I have created a text file with a list of sats I don’t want to schedule at all (not transmitting in my region or there is some other issue with them) because I’d like to be able to capture other ones clashing with the objects in the file by observation time. Priority was set to 0.0.
After updating my station’s (2225) crontab with auto-scheduler’s parameter list by adding -P /path/to/txt_file/priorities_2225.txt it looks like I have achieved a reduction of scheduled observations per day, but unfortunately, I still see sats being observed from the pool in the txt file.
I’d like to better understand what is the purpose of the priority in the file and how one value differs from the other when say 4 sats could be scheduled at the same time having 1st one in txt file with priority 0.0, 2nd with priority 1.0, 3rd with priority 1.9 and 4th one not being in the file.
Does the value of 0.0 mean “not to schedule”?
Is the priority in use only when a number of observations are possible at a similar time (what is the time span between observations start)?

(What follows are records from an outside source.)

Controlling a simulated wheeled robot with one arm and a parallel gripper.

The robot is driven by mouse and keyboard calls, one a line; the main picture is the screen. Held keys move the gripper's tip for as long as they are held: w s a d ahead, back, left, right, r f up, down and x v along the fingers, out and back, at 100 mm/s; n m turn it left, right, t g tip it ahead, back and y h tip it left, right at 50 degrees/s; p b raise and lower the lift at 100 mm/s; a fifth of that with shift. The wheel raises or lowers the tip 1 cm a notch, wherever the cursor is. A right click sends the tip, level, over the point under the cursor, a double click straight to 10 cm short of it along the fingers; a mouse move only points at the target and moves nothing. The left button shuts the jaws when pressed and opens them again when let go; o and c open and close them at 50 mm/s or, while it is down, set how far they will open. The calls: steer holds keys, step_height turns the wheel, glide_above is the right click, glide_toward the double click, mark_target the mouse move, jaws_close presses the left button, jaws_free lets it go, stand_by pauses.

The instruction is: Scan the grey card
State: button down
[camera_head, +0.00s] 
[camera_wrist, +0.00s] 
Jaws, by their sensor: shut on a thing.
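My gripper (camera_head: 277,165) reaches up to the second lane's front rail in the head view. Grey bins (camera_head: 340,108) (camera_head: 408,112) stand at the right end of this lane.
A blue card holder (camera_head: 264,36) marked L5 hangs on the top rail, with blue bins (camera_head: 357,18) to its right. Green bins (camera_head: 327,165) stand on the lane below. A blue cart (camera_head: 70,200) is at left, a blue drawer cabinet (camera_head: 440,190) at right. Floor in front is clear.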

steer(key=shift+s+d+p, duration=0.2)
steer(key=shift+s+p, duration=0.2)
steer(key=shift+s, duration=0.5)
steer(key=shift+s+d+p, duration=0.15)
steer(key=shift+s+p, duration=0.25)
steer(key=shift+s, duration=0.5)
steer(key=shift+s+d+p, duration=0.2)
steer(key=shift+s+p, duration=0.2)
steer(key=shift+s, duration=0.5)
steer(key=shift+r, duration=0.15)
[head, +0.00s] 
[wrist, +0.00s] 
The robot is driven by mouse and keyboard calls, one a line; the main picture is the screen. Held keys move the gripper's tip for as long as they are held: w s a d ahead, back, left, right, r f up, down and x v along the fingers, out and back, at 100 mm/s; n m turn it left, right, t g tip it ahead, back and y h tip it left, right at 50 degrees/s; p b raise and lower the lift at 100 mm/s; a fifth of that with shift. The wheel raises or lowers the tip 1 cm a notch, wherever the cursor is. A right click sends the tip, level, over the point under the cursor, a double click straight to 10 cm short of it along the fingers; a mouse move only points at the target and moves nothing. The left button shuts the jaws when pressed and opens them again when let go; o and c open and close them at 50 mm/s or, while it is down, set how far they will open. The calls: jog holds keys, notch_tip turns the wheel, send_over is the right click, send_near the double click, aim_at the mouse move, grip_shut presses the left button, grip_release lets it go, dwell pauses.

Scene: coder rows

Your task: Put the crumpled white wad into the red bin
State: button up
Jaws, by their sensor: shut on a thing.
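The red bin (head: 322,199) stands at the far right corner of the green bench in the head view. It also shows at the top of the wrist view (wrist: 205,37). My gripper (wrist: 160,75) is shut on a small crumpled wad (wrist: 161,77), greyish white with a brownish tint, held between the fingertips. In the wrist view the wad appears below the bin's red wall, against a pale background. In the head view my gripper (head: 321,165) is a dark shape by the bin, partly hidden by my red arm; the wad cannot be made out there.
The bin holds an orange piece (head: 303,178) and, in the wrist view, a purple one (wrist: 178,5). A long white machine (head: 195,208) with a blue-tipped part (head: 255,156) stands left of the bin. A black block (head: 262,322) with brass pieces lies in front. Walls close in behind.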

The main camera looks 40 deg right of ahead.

How about the rest of the observations possible to schedule when not clashing in time with the ones in txt file? Are those scheduled by means of the other provided/default parameters?
Thank anyone for putting some light on the problem.
I don’t know about the rest, but the auto scheduler will add non-priority observations to fill unused time, unless --only-priority is specified.
If --min-priority is specified, the auto scheduler will only schedule passes with a priority higher than this limit [default: 0.0, maximum: 1.0].
I learned this from the help text of the program, I have not tried it myself.
Also be aware that other people (and the global satnogs auto scheduler) can schedule observations. Such scheduling will not take your priorities file into account.
Just to confirm what @mfalkvidd already said correctly: Yes, if you set the min_priority to a value larger then 0.0 and select the --only-priority option, then the auto-scheduler will not schedule any passes for the satellite with the given norad id.
I personally do not have a complete understanding of the priorities code so I can’t give a definite answer here. But no, unfortunately it is not that simple.
Yes! If you do not use --only-priority, the scheduler will first schedule all passes matching the “priority condition”, and then try to fill the gaps by scheduling all passes which didn’t match it.
The priority conditions are defined in the get_priority_passes method. Unfortunately they are quite complex imho. I would love see better documentation of this!
Thus, In an attempt to document the auto-scheduler behavior I just started this document. Once finished I would like to move the content to the official documentation of the auto-scheduler.
So, for everyone who always wanted to take their time and fully understand how (some part of) the auto-scheduler works, please contribute here!
I hope I was able to answer the remaining open questions for now. If there are more, please ask!